A New Concept for Development of Quartz Crystal Microbalance Fire Prevention Sensors Modified with Nano-Assembled Thin Films
Graduate School of Environmental Engineering, The University of Kitakyushu
1-1 Hibikino, Kitakyushu 808-0135, Japan
In this report, we describe a new concept for the development of quartz crystal microbalance (QCM) fire prevention sensors modified with nano-assembled thin films. The first example is the fabrication of QCM gas sensors based on alternate adsorption of TiO2 and poly(acrylic acid) (PAA) for the sensitive detection of amine odors. The QCM sensors showed a linear response to ammonia at concentrations of 0.3–15 ppm, depending on the deposition cycle of the alternate TiO2/PAA layers.

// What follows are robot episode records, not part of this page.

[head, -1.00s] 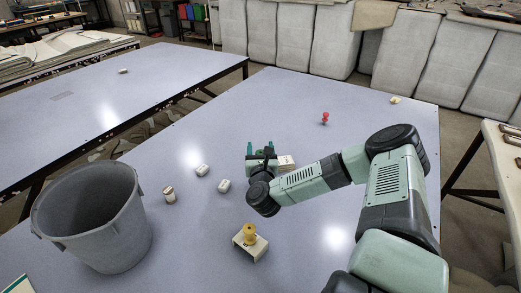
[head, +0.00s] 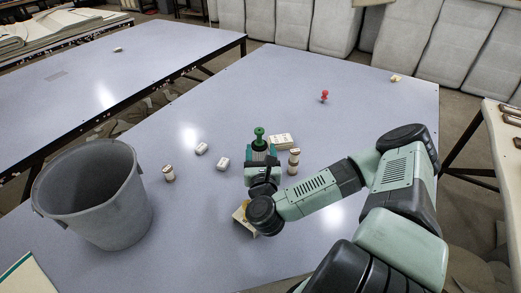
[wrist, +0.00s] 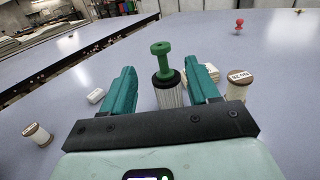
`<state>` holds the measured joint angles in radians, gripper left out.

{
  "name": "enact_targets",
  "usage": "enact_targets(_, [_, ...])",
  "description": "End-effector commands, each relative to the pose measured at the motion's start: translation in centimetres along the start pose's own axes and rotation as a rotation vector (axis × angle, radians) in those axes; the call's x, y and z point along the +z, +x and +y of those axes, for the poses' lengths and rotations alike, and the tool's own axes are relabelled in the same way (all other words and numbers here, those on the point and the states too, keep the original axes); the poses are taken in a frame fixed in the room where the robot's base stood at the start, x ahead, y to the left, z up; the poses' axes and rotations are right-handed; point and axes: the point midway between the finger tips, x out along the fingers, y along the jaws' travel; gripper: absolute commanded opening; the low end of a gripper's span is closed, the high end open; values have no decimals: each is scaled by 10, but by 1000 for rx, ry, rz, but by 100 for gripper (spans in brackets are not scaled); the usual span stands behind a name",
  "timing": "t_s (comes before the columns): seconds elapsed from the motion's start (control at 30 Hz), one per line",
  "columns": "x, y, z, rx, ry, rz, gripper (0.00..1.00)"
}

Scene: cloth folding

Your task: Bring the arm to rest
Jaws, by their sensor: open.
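My gripper (head: 260,150) is over the middle of the near table. Its two teal fingers also show in the wrist view (wrist: 162,72), apart from each other. A green-topped peg (wrist: 161,50) with a pale ribbed lower part shows between the fingers in the wrist view, with gaps visible on both sides. I cannot tell its exact depth from the fingertips. The peg's green top (head: 259,133) shows just beyond the fingers in the head view. My arm reaches in from the lower right.
A wooden spool (head: 294,161) stands close right of my gripper, with a white block (head: 281,140) behind. A grey bin (head: 95,200), another spool (head: 168,173) and small white blocks stand left. A red pin (head: 324,96) is farther back.

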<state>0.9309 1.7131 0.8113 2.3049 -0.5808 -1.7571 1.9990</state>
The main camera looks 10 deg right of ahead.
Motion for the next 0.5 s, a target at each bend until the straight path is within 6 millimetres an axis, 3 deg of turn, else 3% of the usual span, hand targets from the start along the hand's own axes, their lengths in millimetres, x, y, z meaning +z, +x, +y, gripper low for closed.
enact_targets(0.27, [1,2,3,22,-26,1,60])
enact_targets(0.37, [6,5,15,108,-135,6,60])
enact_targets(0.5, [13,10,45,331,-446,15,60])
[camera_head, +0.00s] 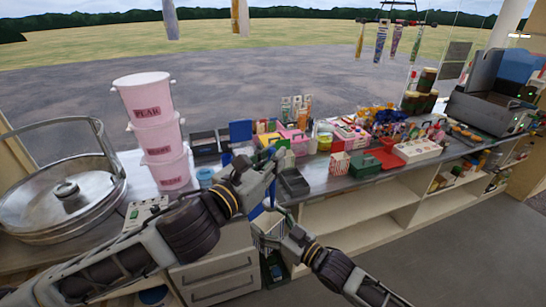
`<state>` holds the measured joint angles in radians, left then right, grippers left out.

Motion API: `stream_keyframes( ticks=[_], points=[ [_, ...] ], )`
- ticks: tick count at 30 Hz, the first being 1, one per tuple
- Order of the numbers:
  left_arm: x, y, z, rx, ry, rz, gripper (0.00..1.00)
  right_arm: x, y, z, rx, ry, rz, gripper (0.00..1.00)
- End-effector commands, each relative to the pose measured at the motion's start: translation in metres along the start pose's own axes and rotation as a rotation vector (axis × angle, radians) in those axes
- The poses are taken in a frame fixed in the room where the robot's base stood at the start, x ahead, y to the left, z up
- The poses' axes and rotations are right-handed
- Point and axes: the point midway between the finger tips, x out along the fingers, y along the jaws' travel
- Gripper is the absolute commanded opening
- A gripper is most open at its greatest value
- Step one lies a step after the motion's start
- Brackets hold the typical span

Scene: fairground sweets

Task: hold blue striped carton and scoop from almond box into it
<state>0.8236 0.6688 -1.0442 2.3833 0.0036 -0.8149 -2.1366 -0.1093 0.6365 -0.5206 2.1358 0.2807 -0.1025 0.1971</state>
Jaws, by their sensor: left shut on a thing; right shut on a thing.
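My left gripper (268,165) is over the front edge of the counter, shut on something mostly hidden by its own fingers. A blue piece (257,210) shows just below it, perhaps the scoop. My right gripper (266,236) is lower, in front of the counter drawers. It is shut on a small pale carton with blue stripes (270,222), partly hidden by the fingers. Dark open boxes (293,184) stand on the counter beside the left gripper. I cannot tell which box holds almonds.
Stacked pink buckets (155,135) and a large metal pan (62,200) stand at the left. A red striped carton (339,164), a green box (364,164) and a white tray (417,151) stand to the right. Grey floor (430,250) in front is clear.

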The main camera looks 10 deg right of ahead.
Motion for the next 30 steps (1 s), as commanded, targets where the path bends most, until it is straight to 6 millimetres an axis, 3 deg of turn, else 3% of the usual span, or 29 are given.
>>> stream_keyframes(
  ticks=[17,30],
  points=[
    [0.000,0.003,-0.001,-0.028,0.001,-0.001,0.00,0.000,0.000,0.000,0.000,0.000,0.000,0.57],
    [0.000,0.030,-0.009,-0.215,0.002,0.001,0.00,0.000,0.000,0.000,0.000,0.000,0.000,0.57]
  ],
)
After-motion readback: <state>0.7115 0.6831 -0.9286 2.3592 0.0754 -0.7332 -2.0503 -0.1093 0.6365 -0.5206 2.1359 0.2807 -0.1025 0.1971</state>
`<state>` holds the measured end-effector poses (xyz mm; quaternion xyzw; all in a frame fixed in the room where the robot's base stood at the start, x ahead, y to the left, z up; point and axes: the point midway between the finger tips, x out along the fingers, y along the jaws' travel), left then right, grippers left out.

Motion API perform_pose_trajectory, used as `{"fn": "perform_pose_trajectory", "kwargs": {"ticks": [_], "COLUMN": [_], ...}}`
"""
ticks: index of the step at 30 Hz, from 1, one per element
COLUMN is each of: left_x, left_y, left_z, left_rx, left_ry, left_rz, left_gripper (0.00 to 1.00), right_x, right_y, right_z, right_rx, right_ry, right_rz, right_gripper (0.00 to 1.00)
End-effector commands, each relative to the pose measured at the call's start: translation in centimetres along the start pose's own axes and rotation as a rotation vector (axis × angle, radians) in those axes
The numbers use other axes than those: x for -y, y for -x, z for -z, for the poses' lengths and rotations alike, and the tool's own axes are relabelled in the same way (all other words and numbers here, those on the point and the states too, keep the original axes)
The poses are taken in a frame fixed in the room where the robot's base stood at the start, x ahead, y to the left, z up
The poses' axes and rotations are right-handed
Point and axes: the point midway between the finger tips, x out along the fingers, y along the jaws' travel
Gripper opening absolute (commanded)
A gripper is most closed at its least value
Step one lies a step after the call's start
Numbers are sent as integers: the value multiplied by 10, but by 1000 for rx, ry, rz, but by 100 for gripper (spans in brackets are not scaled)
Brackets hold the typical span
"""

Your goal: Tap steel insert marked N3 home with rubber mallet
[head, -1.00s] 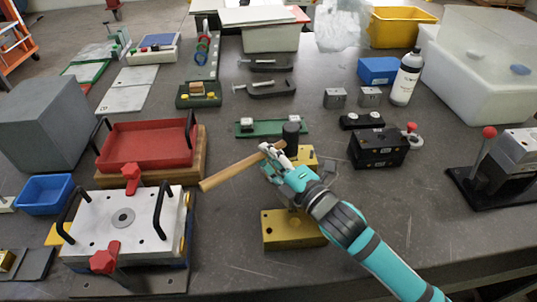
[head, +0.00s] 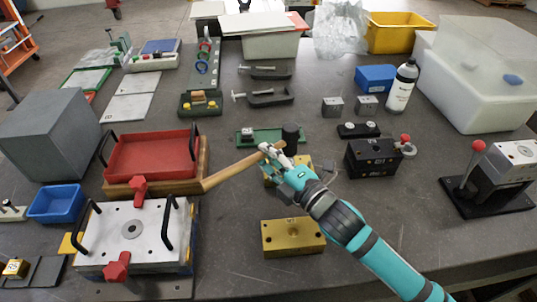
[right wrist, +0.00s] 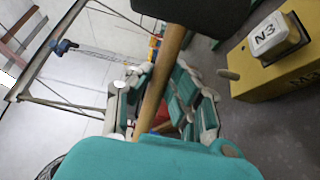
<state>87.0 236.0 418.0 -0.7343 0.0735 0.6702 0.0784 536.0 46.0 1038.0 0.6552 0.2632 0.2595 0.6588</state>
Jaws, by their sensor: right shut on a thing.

Ammonia binding is based on acid–base interaction with the free carboxylic acid groups of PAA, and the limit of detection of the 20-cycle TiO2/PAA400 film under exposure to ammonia was estimated to be 0.1 ppm. The second example, monitoring of relative humidity, used porphyrin-based nano-assembled thin films prepared by a layer-by-layer approach on QCM resonators. These films were also used to detect significant environmental changes (due to smoke, humidity, or hazardous material release), and the results revealed that QCM-based real-environment monitoring devices can be implemented.